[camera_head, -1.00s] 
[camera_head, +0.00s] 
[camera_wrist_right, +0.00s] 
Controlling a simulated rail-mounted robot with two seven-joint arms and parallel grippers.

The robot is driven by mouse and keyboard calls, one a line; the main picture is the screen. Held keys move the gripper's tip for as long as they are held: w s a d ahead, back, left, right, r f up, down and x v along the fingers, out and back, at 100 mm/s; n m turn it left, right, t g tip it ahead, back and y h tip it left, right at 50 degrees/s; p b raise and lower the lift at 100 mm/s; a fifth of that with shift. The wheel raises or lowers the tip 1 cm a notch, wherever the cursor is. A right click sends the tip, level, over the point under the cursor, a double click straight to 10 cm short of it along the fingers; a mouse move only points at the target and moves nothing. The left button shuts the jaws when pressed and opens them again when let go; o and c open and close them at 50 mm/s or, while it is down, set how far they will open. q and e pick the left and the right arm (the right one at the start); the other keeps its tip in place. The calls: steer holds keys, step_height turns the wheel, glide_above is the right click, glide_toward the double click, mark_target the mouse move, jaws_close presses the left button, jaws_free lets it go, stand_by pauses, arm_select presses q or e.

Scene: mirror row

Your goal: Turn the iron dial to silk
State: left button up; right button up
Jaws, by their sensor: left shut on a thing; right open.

------------------------------------------------------------------------

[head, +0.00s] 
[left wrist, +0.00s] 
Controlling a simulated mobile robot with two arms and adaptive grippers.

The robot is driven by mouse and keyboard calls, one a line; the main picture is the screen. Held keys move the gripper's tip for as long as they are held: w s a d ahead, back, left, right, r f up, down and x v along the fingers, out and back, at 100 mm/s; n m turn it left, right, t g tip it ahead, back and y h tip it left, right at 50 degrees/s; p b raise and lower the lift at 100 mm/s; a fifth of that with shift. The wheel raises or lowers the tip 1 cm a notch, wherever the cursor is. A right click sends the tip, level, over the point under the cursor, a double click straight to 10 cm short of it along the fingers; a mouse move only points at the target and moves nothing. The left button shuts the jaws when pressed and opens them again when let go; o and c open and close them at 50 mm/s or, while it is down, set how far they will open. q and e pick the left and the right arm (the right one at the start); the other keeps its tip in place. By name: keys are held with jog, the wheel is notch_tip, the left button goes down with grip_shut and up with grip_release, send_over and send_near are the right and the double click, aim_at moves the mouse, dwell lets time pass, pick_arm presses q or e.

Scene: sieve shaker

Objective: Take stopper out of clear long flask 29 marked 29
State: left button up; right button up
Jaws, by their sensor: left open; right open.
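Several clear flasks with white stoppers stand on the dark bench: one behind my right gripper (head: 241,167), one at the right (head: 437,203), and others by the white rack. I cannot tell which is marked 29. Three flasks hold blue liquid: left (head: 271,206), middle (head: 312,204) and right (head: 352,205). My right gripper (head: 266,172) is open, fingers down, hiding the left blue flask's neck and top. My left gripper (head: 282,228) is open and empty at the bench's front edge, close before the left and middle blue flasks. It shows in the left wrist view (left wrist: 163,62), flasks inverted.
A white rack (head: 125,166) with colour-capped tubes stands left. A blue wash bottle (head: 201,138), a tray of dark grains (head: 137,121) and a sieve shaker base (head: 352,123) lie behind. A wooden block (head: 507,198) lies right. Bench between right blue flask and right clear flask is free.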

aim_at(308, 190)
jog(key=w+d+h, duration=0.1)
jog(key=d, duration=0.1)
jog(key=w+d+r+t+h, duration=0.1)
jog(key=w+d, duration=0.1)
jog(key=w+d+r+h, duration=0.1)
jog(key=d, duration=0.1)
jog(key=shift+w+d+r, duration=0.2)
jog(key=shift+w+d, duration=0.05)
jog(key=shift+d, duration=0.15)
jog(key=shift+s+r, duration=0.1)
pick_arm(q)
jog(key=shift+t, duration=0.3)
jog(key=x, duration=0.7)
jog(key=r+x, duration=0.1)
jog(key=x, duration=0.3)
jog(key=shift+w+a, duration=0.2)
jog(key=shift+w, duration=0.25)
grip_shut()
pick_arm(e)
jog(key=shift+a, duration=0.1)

------------------------------------------------------------------------

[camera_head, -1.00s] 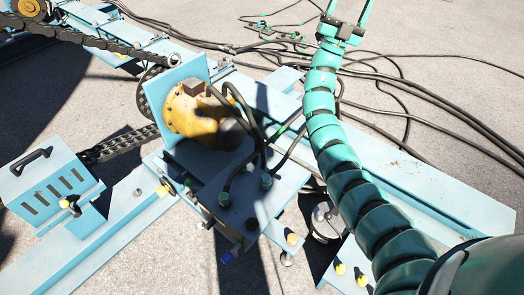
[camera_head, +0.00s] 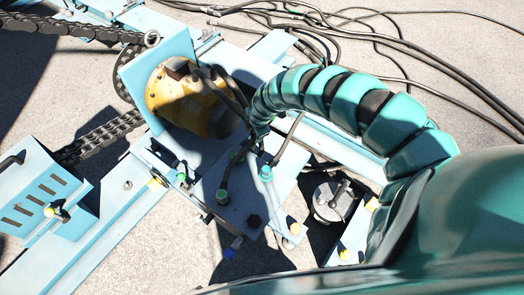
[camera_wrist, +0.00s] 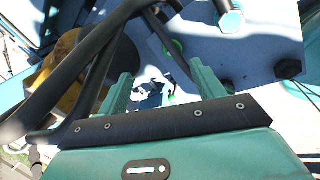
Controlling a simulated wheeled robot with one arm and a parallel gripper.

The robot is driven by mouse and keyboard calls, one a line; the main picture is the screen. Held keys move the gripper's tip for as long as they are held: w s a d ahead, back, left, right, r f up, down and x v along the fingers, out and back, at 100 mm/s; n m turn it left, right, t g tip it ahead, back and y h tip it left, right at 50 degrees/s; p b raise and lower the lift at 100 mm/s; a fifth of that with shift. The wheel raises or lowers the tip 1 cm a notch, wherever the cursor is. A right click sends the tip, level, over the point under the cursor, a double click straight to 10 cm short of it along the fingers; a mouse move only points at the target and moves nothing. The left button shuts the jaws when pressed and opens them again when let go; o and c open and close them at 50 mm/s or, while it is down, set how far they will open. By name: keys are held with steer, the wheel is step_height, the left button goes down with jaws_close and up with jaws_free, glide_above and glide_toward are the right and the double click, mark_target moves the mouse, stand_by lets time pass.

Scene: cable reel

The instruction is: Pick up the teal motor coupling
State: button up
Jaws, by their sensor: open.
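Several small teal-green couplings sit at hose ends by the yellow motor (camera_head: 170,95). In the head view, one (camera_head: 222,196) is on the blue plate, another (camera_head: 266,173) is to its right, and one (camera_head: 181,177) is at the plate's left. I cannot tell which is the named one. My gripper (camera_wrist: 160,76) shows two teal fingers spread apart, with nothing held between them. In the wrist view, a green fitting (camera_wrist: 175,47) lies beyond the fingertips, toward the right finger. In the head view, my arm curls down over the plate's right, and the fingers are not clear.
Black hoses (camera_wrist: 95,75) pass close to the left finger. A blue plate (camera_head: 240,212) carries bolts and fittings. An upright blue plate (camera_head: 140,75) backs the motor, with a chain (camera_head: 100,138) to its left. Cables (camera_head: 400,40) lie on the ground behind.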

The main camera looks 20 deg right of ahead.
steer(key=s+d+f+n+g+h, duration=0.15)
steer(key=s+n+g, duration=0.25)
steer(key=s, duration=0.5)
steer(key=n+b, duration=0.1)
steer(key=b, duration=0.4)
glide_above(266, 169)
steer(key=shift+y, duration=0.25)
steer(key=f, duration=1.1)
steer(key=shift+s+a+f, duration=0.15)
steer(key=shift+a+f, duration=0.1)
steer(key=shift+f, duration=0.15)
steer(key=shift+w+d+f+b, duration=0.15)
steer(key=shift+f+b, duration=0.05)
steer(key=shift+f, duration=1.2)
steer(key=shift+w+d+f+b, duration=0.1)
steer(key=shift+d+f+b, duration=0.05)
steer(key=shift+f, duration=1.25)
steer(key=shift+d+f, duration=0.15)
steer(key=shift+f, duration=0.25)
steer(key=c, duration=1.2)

------------------------------------------------------------------------

→ SHORT PROBLEM:
Your task is to retype the entries verbatim, starting with the line that holds "Controlling a simulated rail-mounted" and stopping after the line that holds "Jaws, by their sensor: left shut".

→ EXERCISE RESULT:
Controlling a simulated rail-mounted robot with two seven-joint arms and parallel grippers.

The robot is driven by mouse and keyboard calls, one a line; the main picture is the screen. Held keys move the gripper's tip for as long as they are held: w s a d ahead, back, left, right, r f up, down and x v along the fingers, out and back, at 100 mm/s; n m turn it left, right, t g tip it ahead, back and y h tip it left, right at 50 degrees/s; p b raise and lower the lift at 100 mm/s; a fifth of that with shift. The wheel raises or lowers the tip 1 cm a notch, wherever the cursor is. A right click sends the tip, level, over the point under the cursor, a double click straight to 10 cm short of it along the fingers; a mouse move only points at the target and moves nothing. The left button shuts the jaws when pressed and opens them again when let go; o and c open and close them at 50 mm/s or, while it is down, set how far they will open. q and e pick the left and the right arm (the right one at the start); the other keeps its tip in place. The calls: steer holds keys, step_height turns the wheel, glide_above is the right click, glide_toward the double click, mark_target the mouse move, jaws_close presses the left button, jaws_free lets it go, stand_by pauses, arm_select presses q or e.

Scene: mirror row

Your goal: Turn the iron dial to silk
State: left button up; right button up
Jaws, by their sensor: left shut on a thing; right open.

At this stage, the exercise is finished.